The Real-World Basis

The best way to design a realistic momentum system (or almost any other physics system) is simply to look at how it works in the real world. If you copy the physics of real life, even in a somewhat simplified form, it is difficult to produce something that feels particularly unrealistic without purposefully trying to. There were a number of real-life mechanics that we wanted to implement, namely:

• Smooth acceleration and deceleration curves
• Some sort of speed limit
• A feeling of 'weight' and momentum

In the real world, acceleration curves are a complex topic with many factors. However, these factors all essentially affect three variables: the coefficient of friction, the weight of the object, and the force exerted. Aerodynamic improvements and changes in material are all friction affectors, and things like engine modifications or better traction are force improvements. Weight is self-explanatory, and for the most part static. These factors fit together in two competing equations:

Acceleration (a = F / m)

Friction (f = μ * nF)

Where:

• a is the acceleration of the body
• m is mass of the body
• F is force applied to the body
• f is the force of friction experienced by the body
• μ is the coefficient of friction
• nF is the normal force of the body (the force it is already under in the direction of motion)

These two equations compete to produce various different movement phenomena. As the strength of friction increases with movement speed but the acceleration does not, it naturally produces a curve of diminishing speed returns and an upper limit, satisfying the first two requirements. As the player only slows due to friction they will not instantly stop when force is no longer applied, therefore satisfying the final requirement of momentum.

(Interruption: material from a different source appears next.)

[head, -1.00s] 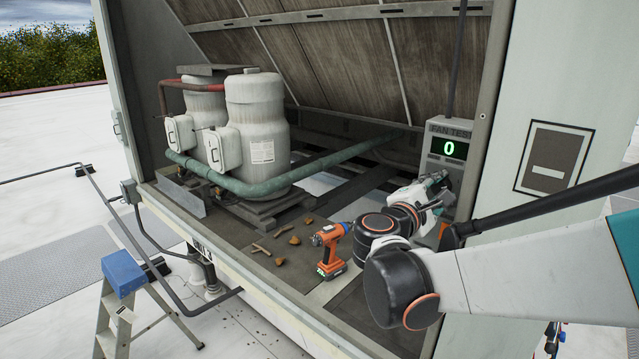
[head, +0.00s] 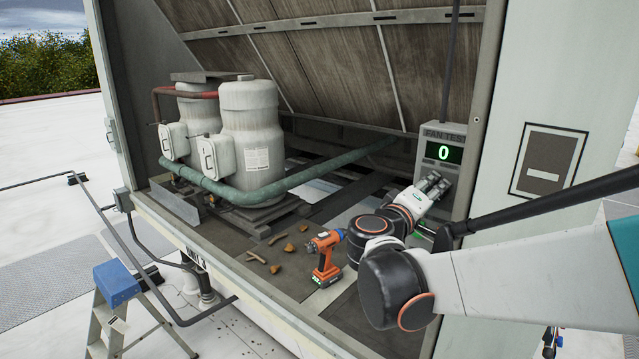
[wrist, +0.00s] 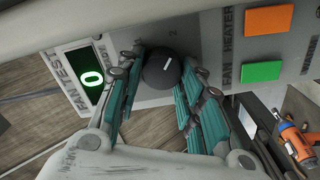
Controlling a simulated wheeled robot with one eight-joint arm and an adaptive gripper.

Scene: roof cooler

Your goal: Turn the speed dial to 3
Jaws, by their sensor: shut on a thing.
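The fan test panel (head: 431,134) stands at the right inside the open unit, and its green display (head: 443,153) reads 0. The display also shows in the wrist view (wrist: 91,77), turned sideways. The black round speed dial (wrist: 161,70) has a white pointer mark, and a 2 is printed beside it. My gripper (head: 437,183) is at the panel, below the display. In the wrist view the teal-padded fingers of my gripper (wrist: 164,73) are on both sides of the dial, shut on it. The dial is hidden in the head view, and its other numbers cannot be read.
An orange button (wrist: 269,19) and a green button (wrist: 261,71) sit beside the dial, near the fan heater lettering. An orange drill (head: 326,258) stands on the deck left of my arm. Green pipe (head: 270,189) and white tanks (head: 253,140) stand farther left.

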How This Translates to a Game

This game uses the libGDX engine, which contains a physics engine capable of simulating these physical phenomena. The player entity is a physics object with mass, movement vectors, and functions such as applyForce() which can be used to manipulate it. Therefore the simulation of momentum is simplified from implementing the physics equations and mechanics to simply determining the force vectors which can then be fed to the engine, as well as maintaining some constants. In the case of equation 1, acceleration, this is trivially accomplished by simply using applyForceToCenter() in the direction of the player's movement, scaled by their acceleration constant. This occurs in the updateSpeed() function.

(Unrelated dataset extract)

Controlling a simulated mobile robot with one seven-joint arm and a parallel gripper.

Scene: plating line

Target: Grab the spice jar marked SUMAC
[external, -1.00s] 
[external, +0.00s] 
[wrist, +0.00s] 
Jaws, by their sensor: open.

Equation 2, friction, must still be implemented in full as it calculates the force, however this is also rather simple. The applyFriction() function firstly obtains the player's current linear velocity, which is equivalent to their normal force, and then creates a new vector which represents the inverse of their linear velocity multiplied by the coefficient of friction. In short, it simply applies the above friction equation, inverting the output in order to point the vector in the correct direction. This is then fed to applyForceToCenter(), smoothly slowing the player.